2. Models to predict brine densities
As mentioned earlier, the approach used in the present work was to study the potential application of seawater correlations to predict densities for formation waters coming from petroleum reservoirs. Sharqawy et al. [7] reviewed the existing correlations for predicting thermophysical properties of seawater, and found that most of these correlations, applicable to seawater density calculations, are a function of the temperature and salinity, but these can only be used at atmospheric pressure. However, there are some models for predicting seawater densities including pressure effects. For instance, Millero et al. [8] developed a high-pressure equation of state for water and seawater from experimental data. This model is presented in eq. (1).
Here, ρ(𝑆,𝑇,0) is the standard seawater density at atmospheric pressure, and 𝐾(𝑆,𝑇,𝑃) is the secant bulk modulus of the seawater (brine). 𝑆,𝑇, and P stand for salinity, temperature, and pressure, respectively. For completeness, the details of this model are presented in Appendix A. Table 1 depicts the salinity, pressure, and temperature ranges given by Millero et al., [8] at which the correlation is valid.

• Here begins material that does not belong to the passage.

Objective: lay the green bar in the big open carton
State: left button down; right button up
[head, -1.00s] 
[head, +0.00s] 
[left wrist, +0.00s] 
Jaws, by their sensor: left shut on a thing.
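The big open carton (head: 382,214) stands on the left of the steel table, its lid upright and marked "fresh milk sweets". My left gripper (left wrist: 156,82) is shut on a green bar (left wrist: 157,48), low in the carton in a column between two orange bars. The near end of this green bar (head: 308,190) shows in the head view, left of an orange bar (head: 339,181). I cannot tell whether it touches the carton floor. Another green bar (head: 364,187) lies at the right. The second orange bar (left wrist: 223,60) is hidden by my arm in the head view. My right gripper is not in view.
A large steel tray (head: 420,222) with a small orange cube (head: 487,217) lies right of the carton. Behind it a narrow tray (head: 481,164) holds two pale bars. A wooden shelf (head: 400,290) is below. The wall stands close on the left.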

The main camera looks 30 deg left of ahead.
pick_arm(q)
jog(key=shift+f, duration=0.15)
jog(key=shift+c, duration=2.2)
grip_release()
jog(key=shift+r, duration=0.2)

Nayar et al. [9] also developed a model to calculate seawater properties, including the effects of pressure, salinity, and temperature, eq. (2) presents this model:
Here, ρ sw (𝑆,𝑇,P 0) is the seawater density at atmospheric pressure calculated using Sharqawy et al. [7], and F P is the pressure correction factor. All the remaining mathematical terms for this model are also depicted in Appendix A.
Table 2 shows the salinity, pressure, and temperature ranges of application given by Nayar et al. [9].
Comparing Tables 1 and 2 reveals that the Millero et al. [8] correlation covers a much wider range of pressure conditions than the Nayar et al. [9] model, but the contrary occurs for the temperature conditions, where the range of temperatures for the Nayar et al. model is much higher than the range for the Millero et al. one. With respect to salinity concentrations, both models are for seawater, meaning that in principle these correlations should not be used for salt concentrations superior to 40, and 150 g/kg, respectively.
3. Materials and methods
For this work, sets of experimental data for formation water densities were measured for five live formation waters, and used to test the two seawater models presented above. The experimental data and their pressure and temperature ranges are presented in Table 3. This table also shows the salinities and gas-water ratios (GWR) for the five live formation waters.
The experimental density data was obtained by using the Anton Paar high-pressure density meter named as DMA HP 4500/5000®, previously calibrated by following the procedure recommended in the technical manual for this equipment, which can be found elsewhere [10].
4. Results and discussion
The performance of the two seawater models described above were tested against the experimental data of formation water densities measured in the present work. As seen in Table 4, the density estimations obtained using the Nayar et al. [9] model are found to be in excellent agreement with the experimental data. In fact, its performance is superior to the Millero et al. model [8]. The average error being 0.0669 for Nayar et al, and 0.5544% for Millero et al., respectively. Moreover, although the Nayar et al. model was developed for pressures up to 12 MPa, it behaves very well even for pressures close to 28 MPa. In part, this is due to the linear trend of density versus pressure exhibited by the experimental measurements.
Figs. 1-5 depict details of the performance of the Nayar et al. [9] model for the five formation waters modeled in the present work. The numerical details for the five live and dead formation waters are presented in Appendix B (Tables 1-5).
Again, the performance of the Nayar et al. [9] model is excellent. In addition, we can see based on Figures 1-5 that the amounts of gas in these formation waters do not affect the density measurements when compared to the respective dead formation waters. This is due, in part, to the relatively small GWRs values for these brines.
5. Conclusions
The application of pressure-dependent seawater models to predict formation water properties at high pressures can offer rapid estimations of formation water densities for petroleum engineering calculations, such as locating WOCs. This approach is very useful, especially when live formation water samples are not available to perform direct measurements in a PVT laboratory. For the samples modeled here, the gas-water ratio effect (GWR) on the live formation water was insignificant, mainly due to the low values of GWR found for these five live formation water samples. The performance of the Nayar et al. [9] model is excellent for predicting water formation densities, even out of the pressure range originally set for this model. This fact is intimately related to the linear trend of density versus pressure exhibited by the water formations.